#### Extracted entries:
* * * *

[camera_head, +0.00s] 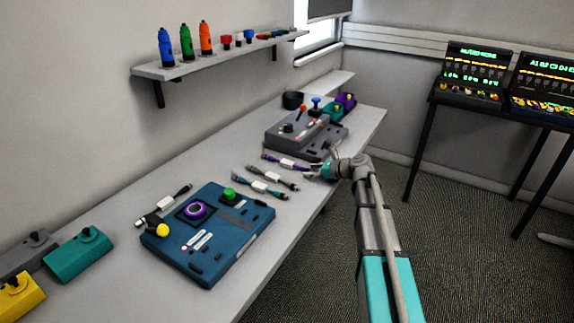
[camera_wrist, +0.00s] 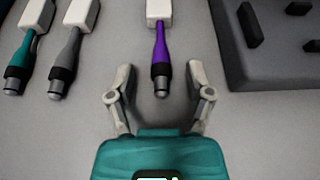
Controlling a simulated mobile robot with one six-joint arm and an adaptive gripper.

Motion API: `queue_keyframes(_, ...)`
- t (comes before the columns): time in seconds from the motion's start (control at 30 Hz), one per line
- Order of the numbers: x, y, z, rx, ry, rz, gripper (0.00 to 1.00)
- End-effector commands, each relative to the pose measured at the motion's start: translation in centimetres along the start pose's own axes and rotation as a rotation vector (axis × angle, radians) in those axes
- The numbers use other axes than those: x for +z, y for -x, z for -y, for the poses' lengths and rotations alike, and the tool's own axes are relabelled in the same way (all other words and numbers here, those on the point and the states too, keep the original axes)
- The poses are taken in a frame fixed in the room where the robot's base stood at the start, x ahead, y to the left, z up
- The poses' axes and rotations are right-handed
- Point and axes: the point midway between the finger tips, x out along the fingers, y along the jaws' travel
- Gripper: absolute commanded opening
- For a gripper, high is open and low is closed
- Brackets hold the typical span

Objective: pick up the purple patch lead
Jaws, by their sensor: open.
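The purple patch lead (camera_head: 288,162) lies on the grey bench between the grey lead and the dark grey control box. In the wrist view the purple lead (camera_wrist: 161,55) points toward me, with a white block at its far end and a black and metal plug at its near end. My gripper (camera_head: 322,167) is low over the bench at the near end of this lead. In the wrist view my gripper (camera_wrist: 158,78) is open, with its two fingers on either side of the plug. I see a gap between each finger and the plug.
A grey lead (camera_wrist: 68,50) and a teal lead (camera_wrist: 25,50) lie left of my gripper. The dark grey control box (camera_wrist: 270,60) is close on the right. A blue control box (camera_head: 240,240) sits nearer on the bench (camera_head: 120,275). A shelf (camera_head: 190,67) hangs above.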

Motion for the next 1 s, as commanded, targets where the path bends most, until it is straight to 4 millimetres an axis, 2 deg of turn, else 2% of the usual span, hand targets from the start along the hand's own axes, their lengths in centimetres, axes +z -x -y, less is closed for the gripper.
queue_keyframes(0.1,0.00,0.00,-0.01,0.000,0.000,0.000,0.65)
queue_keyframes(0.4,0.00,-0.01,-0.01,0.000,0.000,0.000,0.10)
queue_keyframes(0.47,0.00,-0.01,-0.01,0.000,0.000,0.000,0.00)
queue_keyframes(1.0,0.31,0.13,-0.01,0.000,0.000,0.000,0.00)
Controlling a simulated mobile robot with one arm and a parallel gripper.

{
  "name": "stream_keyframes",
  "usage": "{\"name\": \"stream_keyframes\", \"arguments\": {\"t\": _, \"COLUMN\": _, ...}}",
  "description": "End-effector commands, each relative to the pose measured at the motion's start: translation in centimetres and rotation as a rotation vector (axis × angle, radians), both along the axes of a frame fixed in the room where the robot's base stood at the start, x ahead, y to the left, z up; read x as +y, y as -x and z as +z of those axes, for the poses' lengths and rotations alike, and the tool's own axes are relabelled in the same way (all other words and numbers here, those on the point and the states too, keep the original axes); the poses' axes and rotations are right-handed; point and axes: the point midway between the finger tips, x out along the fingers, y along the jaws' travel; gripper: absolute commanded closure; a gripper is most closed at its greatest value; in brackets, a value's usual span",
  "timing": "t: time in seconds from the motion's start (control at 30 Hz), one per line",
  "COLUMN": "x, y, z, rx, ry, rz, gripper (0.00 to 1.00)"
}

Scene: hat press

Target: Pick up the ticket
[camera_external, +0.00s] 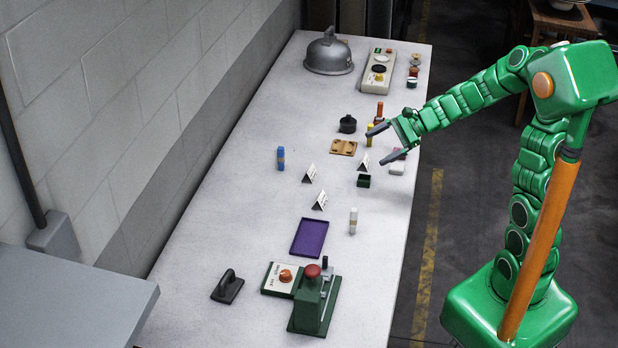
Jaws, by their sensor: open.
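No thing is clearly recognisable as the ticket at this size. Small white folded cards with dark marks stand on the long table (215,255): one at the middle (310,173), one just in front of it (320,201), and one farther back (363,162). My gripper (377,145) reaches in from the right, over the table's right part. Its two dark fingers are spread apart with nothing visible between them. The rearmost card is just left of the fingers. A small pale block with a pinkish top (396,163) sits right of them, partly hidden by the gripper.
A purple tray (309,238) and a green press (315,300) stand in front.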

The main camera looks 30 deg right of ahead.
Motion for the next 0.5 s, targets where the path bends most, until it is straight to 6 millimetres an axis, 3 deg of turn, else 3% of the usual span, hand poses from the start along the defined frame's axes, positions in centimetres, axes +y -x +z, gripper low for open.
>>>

* * * *

#### Problem details:
Repeat, with no pictures, exactly the lines from the one containing "in centimetres and" through the one containing "[camera_external, +0.00s]", the first and last included.

#### Response:
  "description": "End-effector commands, each relative to the pose measured at the motion's start: translation in centimetres and rotation as a rotation vector (axis × angle, radians), both along the axes of a frame fixed in the room where the robot's base stood at the start, x ahead, y to the left, z up; read x as +y, y as -x and z as +z of those axes, for the poses' lengths and rotations alike, and the tool's own axes are relabelled in the same way (all other words and numbers here, those on the point and the states too, keep the original axes); the poses' axes and rotations are right-handed; point and axes: the point midway between the finger tips, x out along the fingers, y along the jaws' travel; gripper: absolute commanded closure; a gripper is most closed at its greatest value; in brackets, a value's usual span",
  "timing": "t: time in seconds from the motion's start (control at 30 Hz), one per line",
  "COLUMN": "x, y, z, rx, ry, rz, gripper (0.00 to 1.00)"
}

Scene: hat press

Target: Pick up the ticket
[camera_external, +0.00s] 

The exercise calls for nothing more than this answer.